* Source excerpt
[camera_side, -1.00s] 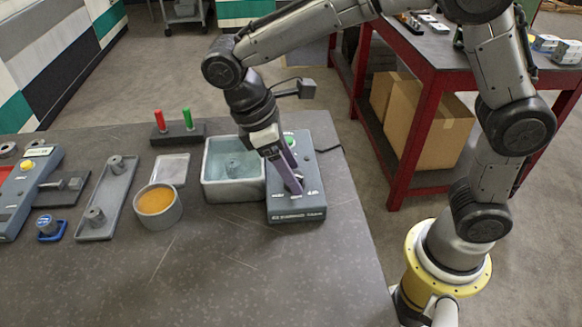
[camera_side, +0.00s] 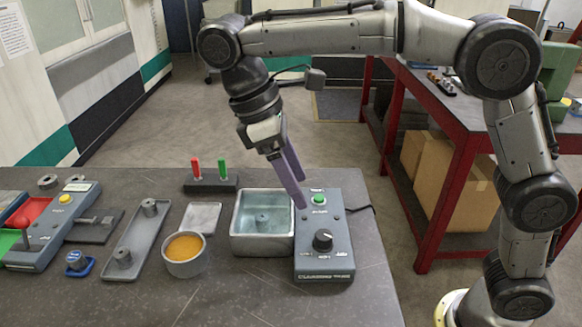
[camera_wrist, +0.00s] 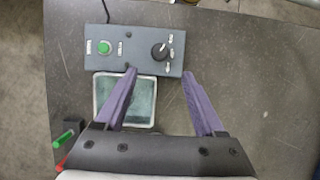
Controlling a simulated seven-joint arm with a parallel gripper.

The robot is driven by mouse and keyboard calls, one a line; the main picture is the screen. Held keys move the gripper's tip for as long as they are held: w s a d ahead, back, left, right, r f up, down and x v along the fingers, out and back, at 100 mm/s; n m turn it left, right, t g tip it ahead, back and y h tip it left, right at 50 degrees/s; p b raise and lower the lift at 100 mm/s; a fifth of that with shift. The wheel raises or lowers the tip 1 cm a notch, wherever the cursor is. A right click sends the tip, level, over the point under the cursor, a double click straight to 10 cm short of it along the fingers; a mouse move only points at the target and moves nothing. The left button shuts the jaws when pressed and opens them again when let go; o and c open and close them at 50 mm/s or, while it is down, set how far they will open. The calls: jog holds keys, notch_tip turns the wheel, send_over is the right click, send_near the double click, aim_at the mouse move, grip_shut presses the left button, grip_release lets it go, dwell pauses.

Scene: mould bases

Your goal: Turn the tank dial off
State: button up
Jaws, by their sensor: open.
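The tank dial is a black knob (camera_side: 322,239) on the front part of a grey control box (camera_side: 338,262). It also shows in the wrist view (camera_wrist: 160,51), with its white pointer mark toward the upper right there. A green button (camera_side: 318,198) sits at the box's back end. The water tank (camera_side: 234,236) is a grey square basin touching or close to the box's left side. My gripper (camera_side: 301,193) has purple fingers, open and empty, above the tank's back right and the box. In the wrist view the fingers (camera_wrist: 159,72) are spread apart, short of the dial.
An orange-filled round cup (camera_side: 197,262) stands left of the tank. A block with red and green pegs (camera_side: 214,186) is behind it. A grey tray with posts (camera_side: 137,240) and a coloured panel box lie further left. The table front is clear.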

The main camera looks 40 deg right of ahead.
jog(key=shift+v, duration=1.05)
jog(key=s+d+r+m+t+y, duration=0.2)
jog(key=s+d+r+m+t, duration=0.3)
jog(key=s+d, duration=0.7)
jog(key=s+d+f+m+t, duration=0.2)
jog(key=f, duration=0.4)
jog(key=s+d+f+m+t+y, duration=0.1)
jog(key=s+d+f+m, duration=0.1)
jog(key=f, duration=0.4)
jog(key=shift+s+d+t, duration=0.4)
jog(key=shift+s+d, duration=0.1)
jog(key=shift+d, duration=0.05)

* Set problem
Your task is to reproduce exactly the lines from the start of the data above through the line containing "State: button up", leaving every picture out.

* Result below
[camera_side, -1.00s] 
[camera_side, +0.00s] 
[camera_wrist, +0.00s] 
Controlling a simulated seven-joint arm with a parallel gripper.

The robot is driven by mouse and keyboard calls, one a line; the main picture is the screen. Held keys move the gripper's tip for as long as they are held: w s a d ahead, back, left, right, r f up, down and x v along the fingers, out and back, at 100 mm/s; n m turn it left, right, t g tip it ahead, back and y h tip it left, right at 50 degrees/s; p b raise and lower the lift at 100 mm/s; a fifth of that with shift. The wheel raises or lowers the tip 1 cm a notch, wherever the cursor is. A right click sends the tip, level, over the point under the cursor, a double click straight to 10 cm short of it along the fingers; a mouse move only points at the target and moves nothing. The left button shuts the jaws when pressed and opens them again when let go; o and c open and close them at 50 mm/s or, while it is down, set how far they will open. The calls: jog holds keys, notch_tip turns the wheel, send_over is the right click, send_near the double click, aim_at the mouse move, grip_shut presses the left button, grip_release lets it go, dwell pauses.

Scene: mould bases

Your goal: Turn the tank dial off
State: button up

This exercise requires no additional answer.